• [Task to carry out] Locate and copy all lines bearing the word "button".

::::

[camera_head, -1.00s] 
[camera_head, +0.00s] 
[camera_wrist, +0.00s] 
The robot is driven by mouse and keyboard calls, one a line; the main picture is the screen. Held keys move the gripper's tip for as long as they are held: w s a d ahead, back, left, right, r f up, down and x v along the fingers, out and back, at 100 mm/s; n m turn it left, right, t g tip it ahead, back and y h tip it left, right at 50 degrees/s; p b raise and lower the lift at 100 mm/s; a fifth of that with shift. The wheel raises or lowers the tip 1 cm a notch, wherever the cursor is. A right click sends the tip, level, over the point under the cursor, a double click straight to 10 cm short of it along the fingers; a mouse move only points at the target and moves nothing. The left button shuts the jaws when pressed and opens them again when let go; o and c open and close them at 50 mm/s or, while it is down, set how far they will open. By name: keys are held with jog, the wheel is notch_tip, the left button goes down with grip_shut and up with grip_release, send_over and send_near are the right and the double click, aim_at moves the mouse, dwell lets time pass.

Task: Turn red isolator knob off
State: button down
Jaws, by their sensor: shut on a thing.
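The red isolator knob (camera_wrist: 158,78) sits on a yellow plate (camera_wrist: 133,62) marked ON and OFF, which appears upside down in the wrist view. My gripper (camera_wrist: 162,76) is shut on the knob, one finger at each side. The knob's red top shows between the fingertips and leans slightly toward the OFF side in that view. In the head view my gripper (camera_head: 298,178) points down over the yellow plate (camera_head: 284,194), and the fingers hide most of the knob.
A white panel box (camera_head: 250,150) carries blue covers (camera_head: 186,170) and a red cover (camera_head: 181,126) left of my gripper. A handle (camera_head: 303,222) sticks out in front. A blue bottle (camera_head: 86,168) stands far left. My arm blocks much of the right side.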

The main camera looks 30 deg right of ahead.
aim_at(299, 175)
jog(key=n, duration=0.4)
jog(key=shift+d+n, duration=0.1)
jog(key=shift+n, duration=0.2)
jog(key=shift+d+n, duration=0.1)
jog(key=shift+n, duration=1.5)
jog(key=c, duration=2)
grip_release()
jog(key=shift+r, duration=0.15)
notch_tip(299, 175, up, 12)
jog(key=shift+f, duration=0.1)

::::

• [The output]
The robot is driven by mouse and keyboard calls, one a line; the main picture is the screen. Held keys move the gripper's tip for as long as they are held: w s a d ahead, back, left, right, r f up, down and x v along the fingers, out and back, at 100 mm/s; n m turn it left, right, t g tip it ahead, back and y h tip it left, right at 50 degrees/s; p b raise and lower the lift at 100 mm/s; a fifth of that with shift. The wheel raises or lowers the tip 1 cm a notch, wherever the cursor is. A right click sends the tip, level, over the point under the cursor, a double click straight to 10 cm short of it along the fingers; a mouse move only points at the target and moves nothing. The left button shuts the jaws when pressed and opens them again when let go; o and c open and close them at 50 mm/s or, while it is down, set how far they will open. By name: keys are held with jog, the wheel is notch_tip, the left button goes down with grip_shut and up with grip_release, send_over and send_near are the right and the double click, aim_at moves the mouse, dwell lets time pass.
State: button down

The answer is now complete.